View from our NYC home

What’s my plan B? Don’t have one.

Ekim Kaya
Ekim Nazım Kaya
3 min readOct 16, 2014

--

Having read numerous books about Neuro Linguistic Programming, I decided to give it a shot. On February 2013, when I had no idea as to how I would do it, I wrote down the following on a page in my favorite notebook:

“I will open a branch office in New York next year”

We’d already met 5 VC’s in the tech space, but none of them turned out to be a good fit for our company. The next couple of months, I just sent around 200 e-mails to various US-based investors.

Response rate: 2%. Skype calls: 2. Investment: None.

Then I decided to turn to an old friend, CEO of another tech company with whom we’d already done business before. I sent him the following e-mail:

“Serdar, why don’t you guys invest in our company? We could be partners in our American company and do business in North America.”

He said “Why not, send us a business plan and let’s talk.” 6 months later, we announced our partnership, and exactly 12 months after my first pledge, I was ready to move to United States to announce our New York office.

In the meantime, I already had another pledge in my notebook:

“We’ll be living in one of the waterfront buildings in Long Island City.”

This might not look like a big one, but considering the number of options in all five boroughs of New York and the competitive environment in the market, being able to find the exact same apartment that i was dreaming of -which was back on the market exactly 30 minutes before my wife and I went to the leasing office- kind of surprised me. I had even forgotten that I wrote that one!

Then came the life style associated with New York City: Running fast, delivering as much as possible, in as short time as possible. We started building a service called Yourbot.

This time, I went for Twitter rather than the notebook, for my pledge. Out of the blue, with no reasonable probability in sight, I risked looking a little bit cheesy (Because noone in the world except for our team knew what Yourbot was) and tweeted the following on July 19th:

I hesitated a bit first, but then I hit ‘tweet’.

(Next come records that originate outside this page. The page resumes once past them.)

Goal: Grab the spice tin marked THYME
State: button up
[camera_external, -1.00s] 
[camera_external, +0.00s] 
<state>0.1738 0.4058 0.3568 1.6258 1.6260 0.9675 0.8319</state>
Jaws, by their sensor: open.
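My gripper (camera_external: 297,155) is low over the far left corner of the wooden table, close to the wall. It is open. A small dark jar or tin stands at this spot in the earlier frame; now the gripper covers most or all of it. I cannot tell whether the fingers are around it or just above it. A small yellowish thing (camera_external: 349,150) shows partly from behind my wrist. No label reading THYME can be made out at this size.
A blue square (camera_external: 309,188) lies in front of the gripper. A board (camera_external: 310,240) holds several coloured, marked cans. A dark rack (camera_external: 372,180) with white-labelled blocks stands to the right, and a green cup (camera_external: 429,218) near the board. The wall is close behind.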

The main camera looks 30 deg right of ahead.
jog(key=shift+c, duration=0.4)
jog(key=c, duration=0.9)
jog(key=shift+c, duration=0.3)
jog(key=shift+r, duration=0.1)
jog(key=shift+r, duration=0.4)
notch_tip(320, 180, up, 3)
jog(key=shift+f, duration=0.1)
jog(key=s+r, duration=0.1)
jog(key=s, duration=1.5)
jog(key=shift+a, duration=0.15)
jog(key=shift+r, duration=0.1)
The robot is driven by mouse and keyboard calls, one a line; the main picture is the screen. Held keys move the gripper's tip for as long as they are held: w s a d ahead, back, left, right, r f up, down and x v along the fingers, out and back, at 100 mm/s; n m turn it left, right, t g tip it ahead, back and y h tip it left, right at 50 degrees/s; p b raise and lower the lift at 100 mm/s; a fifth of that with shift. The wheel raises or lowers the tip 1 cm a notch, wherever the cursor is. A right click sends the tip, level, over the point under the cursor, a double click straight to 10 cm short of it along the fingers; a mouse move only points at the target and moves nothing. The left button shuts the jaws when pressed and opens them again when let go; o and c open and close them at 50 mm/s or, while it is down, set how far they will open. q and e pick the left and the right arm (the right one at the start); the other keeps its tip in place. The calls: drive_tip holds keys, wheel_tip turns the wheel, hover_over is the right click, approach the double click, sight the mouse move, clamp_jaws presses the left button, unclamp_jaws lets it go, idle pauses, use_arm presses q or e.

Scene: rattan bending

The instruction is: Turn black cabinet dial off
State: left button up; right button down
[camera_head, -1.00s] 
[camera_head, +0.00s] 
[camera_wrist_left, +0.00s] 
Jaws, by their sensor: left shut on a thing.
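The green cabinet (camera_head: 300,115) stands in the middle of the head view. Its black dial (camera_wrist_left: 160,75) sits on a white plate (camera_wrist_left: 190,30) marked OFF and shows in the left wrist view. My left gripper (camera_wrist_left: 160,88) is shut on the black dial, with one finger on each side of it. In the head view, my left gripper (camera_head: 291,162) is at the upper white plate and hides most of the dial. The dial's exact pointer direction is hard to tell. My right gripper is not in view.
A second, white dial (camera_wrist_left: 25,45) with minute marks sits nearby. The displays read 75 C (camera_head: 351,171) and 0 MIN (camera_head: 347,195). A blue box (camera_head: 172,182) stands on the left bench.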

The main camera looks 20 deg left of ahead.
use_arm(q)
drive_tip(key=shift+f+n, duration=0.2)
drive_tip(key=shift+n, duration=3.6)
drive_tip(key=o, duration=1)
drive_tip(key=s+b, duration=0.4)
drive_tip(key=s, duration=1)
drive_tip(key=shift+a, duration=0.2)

Yes, the “fake news” even included a crafted Techcrunch screenshot. At the end of the day, this is how NLP works, right?

And look what I got in my inbox on September 5th:

Google did not acquire Yourbot (yet), so that’s still a “work in progress.” But I like to think that my tweet helped me bend the time-space equilibrium in our favor.

Having enjoyed experiencing with NLP so far, I decided to raise the bar.

So, here are my next three pledges:

1- Having at least 10000 followers on my Twitter account by end of December 2016, without spending a dime for it. (Currently, 6865)

2- At least 50000 pageviews on my Medium.com articles, by May 2015

3- Creating a value of at least $30,000,000.00 -most probably via the business i’ve been working for since 2007-, in the form of an investment, income or partnership by the end of January 22, 2017.

These goals might look ambitious to publicly announce. But I believe in doing, rather than trying. That’s why, I consider not having a plan B, the best way to execute your plan A.

If you want to join me in my journey, you can start by following me on Twitter.

To sum up, I’ve read so many stories about how powerful NLP can be, and I’ve already had a pretty good glimpse as to how it can turn into a valuable instrument. Will keep practicing.